2. Will defend themselves: Look, I know you’re convinced Israel is the once and always, perpetual aggressor. Of course this doesn’t explain how if we’re such aggressors the Palestinians keep multiplying and acquiring new assets such as the PA, parts of WB, all of Gaza, international standing etc etc. We must be really really bad at getting our job done. But as we both know, you and I can’t agree on the basic facts of this point, so let’s leave it as I said: A majority of the Jews worldwide and a total majority in Israel know we’re defending ourselves from enemies who would eagerly destroy us if they had the power, just as happened in the past. (Lots of non-Jews agree with us, by the way, either because we’ve got them under our thumb as you see it, or because it’s a simple fact, as I see it).
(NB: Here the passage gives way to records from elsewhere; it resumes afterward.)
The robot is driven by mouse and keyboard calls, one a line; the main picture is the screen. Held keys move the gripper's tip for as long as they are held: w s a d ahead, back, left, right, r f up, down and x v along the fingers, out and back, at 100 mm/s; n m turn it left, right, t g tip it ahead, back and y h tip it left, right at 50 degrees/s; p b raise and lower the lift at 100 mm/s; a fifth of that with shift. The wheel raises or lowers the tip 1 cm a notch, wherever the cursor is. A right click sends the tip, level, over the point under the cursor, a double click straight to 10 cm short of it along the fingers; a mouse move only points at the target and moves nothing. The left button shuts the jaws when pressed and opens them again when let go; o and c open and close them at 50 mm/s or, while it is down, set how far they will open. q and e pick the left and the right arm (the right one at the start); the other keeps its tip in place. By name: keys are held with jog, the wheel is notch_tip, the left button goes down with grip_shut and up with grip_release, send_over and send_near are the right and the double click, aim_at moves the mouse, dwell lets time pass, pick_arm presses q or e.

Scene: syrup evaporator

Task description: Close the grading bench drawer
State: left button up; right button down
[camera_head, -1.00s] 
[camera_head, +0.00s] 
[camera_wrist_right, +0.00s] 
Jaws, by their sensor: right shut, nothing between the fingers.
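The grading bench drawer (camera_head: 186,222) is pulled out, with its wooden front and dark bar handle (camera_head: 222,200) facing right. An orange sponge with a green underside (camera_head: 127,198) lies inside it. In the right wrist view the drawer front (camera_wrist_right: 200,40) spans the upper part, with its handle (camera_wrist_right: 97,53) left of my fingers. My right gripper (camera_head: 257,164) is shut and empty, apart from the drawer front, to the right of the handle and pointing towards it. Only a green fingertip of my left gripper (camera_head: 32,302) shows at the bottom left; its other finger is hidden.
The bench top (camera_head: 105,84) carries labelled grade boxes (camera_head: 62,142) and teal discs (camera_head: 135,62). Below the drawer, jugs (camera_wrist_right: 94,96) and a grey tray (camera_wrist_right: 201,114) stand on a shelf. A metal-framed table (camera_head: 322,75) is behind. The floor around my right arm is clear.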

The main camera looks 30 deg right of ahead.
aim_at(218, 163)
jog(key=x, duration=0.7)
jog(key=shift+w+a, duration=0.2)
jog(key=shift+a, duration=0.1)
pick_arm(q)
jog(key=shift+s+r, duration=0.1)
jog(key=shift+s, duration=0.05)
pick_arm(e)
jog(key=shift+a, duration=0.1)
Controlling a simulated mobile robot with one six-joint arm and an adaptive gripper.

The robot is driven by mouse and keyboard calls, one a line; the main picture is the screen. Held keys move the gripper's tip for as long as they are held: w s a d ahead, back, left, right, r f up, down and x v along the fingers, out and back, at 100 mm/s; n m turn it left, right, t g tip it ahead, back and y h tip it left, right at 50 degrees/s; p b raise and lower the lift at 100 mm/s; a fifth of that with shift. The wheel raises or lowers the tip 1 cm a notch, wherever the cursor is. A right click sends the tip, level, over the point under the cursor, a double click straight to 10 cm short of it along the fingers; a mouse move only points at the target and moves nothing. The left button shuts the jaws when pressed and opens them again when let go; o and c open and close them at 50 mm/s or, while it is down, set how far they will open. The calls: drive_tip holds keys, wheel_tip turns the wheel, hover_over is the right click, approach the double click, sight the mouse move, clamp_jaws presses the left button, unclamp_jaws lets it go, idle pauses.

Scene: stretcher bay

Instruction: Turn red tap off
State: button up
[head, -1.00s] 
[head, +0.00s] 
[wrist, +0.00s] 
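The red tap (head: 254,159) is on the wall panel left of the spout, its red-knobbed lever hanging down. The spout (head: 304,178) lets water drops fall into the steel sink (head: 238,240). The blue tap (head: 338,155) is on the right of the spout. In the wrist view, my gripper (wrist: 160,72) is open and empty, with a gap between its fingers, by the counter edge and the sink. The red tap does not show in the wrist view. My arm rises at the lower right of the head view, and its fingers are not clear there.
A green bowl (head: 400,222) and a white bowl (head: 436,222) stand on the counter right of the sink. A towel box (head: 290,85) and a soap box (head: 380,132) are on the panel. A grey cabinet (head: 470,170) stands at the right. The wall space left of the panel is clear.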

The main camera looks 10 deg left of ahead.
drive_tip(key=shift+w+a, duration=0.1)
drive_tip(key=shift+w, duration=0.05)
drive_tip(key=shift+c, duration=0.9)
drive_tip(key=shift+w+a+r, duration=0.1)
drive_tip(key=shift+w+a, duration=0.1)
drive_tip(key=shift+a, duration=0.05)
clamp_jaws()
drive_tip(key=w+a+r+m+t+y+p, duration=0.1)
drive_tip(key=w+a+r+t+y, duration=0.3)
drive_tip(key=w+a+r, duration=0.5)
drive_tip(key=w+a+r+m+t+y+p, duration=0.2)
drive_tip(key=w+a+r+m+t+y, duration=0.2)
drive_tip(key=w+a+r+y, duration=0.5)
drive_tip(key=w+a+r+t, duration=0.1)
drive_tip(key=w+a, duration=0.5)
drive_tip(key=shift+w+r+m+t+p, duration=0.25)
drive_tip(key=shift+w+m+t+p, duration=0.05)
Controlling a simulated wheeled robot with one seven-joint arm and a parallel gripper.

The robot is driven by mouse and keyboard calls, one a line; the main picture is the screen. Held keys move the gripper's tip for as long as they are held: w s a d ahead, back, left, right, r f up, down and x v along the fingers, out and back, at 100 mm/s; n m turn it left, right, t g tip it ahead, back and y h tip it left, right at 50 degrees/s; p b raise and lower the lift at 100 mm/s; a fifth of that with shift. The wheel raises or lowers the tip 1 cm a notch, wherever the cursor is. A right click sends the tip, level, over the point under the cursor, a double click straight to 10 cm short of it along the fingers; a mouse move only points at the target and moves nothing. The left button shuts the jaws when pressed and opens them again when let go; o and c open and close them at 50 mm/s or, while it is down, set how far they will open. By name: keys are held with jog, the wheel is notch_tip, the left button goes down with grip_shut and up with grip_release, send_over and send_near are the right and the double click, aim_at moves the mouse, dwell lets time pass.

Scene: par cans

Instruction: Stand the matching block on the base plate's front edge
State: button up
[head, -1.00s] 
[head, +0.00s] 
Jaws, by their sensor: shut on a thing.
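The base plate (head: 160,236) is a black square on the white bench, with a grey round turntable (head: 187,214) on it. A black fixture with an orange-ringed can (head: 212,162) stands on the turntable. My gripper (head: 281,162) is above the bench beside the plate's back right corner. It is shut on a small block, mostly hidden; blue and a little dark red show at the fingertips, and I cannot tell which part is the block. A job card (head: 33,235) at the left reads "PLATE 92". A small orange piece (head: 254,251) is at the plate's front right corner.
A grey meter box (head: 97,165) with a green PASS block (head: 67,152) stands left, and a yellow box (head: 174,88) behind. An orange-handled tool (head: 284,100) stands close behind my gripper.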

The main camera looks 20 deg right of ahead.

3. Even if it means killing: My PhD was about Nazis, and I know more about them than most people, so Godwin’s Law doesn’t apply to me. I can speak about Nazis as a scholar, not a demagogue. So here’s a thought experiment. Say that in order to end Nazism you had to kill 70,000 (not a few hundred) innocent, non-German civilians, Frenchmen, say. Would that be defensible? 70,000 dead French civilians, all innocent, many children, to end Nazism and as a by-product also end the Holocaust? Would that be moral? Permissible? Defendable in some later discussion? I ask because it’s not a thought experiment, it’s what the USA and UK did in 1944 as they went through France so as to destroy Nazism in Germany. Some goals, my friend, justify even horrible side effects, or collateral damage, or whatever you wish to call it. The reason being that the alternative, of allowing Nazism to stay in place, would have been far worse.

So If Israel has to chose between its own safety or refusing to kill any innocent bystanders whatsoever, we’ll choose to defend ourselves. You bet. Of course, we can seek shades of gray, alternatives of greater or lesser destruction, and we can argue about those and indeed, we must seek them and argue about them. But the basic framework remains solid. Our safety is to be assured even if there’s a price to it, even if some innocents die. As few as possible, hopefully, but the inevitably some, yes.

4. Just like every warring nation in history: Simple. Every single nation in human history, including in the 21st century, which finds itself at war, has one of two options regarding the moral dilemma in the preceding paragraph. Either it accepts that it will kill some inocents in order to protect ts goals, or it doesn’t care. The Syrian don’t care. ISIS certainly doesn’t care. The North Vietnamese probably didn’t care, so far as I can tell. I don’t think the North in your Civil War much cared. The US in WWII didn’t care at all when it came to German civilians in bombable towns. Hamas certainly doesn’t care – well, actually it does. It regrets it doesn’t manage to kill more Jews and Arabs who live among them.

Americans nowadays do care, as do the British, and a small handful of other mostly enlightened nations, Israel among them. Yet whenever they chose to go to war, they also accept they’ll be killing at least some innocent bystanders – and they then do. In Serbia in the 1990s, in Kuwait in the 1990s, in Afghanistan and Iraq in the 2000s, and yes, I’m sad to tell you, against ISIS in 2014 (and 2015? 2016? 2025?). No-one has existentially threatened the US since the 19th century, or maybe even ever. Which isn’t to say the US hasn’t fought just wars. But they were never about its very existence. And in every one of them they have killed civilians. Tragic, but true. And as long as the US continues to be at war, for whatever reasons, it will continue to kill civilians. As few as possible, one hopes, and one assumes they’ll take great efforts to limit the numbers, but to pretend you can go to war and not kill civilians is being willfully blind.

Israel, unlike the US, faces enemies who proudly broadcast their intention to destroy it, in the most basic meaning of the word “destroy”. So Israel must choose: will it defend itself even if thereby some number of innocent civilians die, or will it not defend itself, and thereby large numbers of its own civilians will die.

The answer is clear. Any other answer would be immoral.

So, that’s it. I know your methodology, and that of your fans. You’ll now turn to all sorts of other objections and whatabouttery. But I’ve responded to the questions as you posed them, and that’s enough. The whatabouttery is, by definition, about other matters.
The comments, of course, are exactly as Lozowick predicted.